Police in the neighborhood say after the attacks about 20 security people contracted to the police force – former members of the Sunni Awakening, a paramilitary force that the Iraqi government has long promised to transition to the regular security forces – had quit.
“They only make 300,000 dinars a month [about $240] – they decided it wasn’t worth it,” says Mr Kuthayar. Regular police make more than twice that although still not enough, they say, to even afford electricity for their homes.
But he says that unlike the Iraq of a few years ago, when the police disintegrated in the face of attacks and some Army units refused to fight, the security forces now are much more resilient.
“Before we didn’t have a state,” he says. “Now we have the police, the Army, intelligence, all the institutions of a state.”
He and his colleagues though say the biggest problem is lack of a government and rampant corruption. More than five months after Iraqis went to the polls political leaders are still fighting over who has the right to lead a coalition government.

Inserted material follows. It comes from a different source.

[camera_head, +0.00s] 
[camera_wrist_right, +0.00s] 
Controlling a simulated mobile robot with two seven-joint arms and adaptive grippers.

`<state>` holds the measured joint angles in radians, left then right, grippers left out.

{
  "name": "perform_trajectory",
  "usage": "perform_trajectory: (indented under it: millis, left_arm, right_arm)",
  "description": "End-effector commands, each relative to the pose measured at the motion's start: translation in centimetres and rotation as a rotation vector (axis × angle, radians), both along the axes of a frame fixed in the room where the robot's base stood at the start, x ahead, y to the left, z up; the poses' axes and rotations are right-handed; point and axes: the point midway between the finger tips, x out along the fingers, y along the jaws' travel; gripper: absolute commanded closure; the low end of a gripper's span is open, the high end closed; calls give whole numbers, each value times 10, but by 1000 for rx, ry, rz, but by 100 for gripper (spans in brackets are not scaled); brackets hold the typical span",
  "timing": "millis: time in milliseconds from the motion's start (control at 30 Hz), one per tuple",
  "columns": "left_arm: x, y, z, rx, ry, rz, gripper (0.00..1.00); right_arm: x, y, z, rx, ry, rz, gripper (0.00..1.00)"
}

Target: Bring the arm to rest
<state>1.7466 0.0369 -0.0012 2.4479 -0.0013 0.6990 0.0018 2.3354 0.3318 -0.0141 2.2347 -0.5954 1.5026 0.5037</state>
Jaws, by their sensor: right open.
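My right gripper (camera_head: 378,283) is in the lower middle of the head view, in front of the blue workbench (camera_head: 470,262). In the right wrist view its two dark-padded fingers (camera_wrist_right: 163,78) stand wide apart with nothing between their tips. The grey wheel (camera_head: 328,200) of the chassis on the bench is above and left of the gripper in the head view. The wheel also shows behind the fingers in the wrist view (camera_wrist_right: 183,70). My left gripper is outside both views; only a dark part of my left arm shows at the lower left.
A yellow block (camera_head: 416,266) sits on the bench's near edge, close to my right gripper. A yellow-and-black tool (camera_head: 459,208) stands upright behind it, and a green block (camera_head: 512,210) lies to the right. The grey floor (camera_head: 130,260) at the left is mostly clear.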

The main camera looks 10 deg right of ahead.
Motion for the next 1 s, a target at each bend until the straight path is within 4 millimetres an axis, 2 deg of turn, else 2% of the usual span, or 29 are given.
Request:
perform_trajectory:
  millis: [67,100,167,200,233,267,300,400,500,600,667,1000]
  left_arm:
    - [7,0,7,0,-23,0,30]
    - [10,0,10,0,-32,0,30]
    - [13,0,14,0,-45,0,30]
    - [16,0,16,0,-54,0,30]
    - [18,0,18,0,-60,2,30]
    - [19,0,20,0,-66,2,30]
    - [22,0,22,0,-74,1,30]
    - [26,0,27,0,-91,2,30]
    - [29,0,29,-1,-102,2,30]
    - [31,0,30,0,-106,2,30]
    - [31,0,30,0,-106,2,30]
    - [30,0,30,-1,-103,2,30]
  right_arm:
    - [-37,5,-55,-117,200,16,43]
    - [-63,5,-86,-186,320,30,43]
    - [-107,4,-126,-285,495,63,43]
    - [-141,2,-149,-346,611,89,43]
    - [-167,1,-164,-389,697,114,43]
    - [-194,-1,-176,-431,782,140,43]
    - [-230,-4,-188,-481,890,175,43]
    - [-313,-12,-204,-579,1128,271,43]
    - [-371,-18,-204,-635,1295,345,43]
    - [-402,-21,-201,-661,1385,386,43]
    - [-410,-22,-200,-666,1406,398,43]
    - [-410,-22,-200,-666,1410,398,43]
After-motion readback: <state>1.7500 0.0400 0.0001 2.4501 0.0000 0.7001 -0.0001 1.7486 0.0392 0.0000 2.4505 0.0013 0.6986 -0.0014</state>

'People now understand AQI is wrong'
Off the main road in Adhamiya, at the ‘Dream’ barbershop owner Arkan Mohammad was having the glass windows replaced in his shop after the checkpoint attacks – the sixth time they’ve been shattered.
During the height of the fighting in 2006, Mr. Mohammad left for Syria. When he found that country overcrowded with Iraqis, he went to Yemen to work as a barber before returning two years ago to find his shop completely destroyed. He says he does not think AQI will be able to take root again in neighborhoods like Adhamiya the way it did when people turned to Sunni insurgents or Shiite militias for protection.
“I don’t think people will receive Al Qaeda like they did before,” he says, during one of the long electricity cuts. “People now understand that Al Qaeda is wrong.”
He says though he believes Iraq is too unstable for US combat forces to withdraw right now.
“I would prefer that they not leave,” he says. “When the government is formed then they can leave.”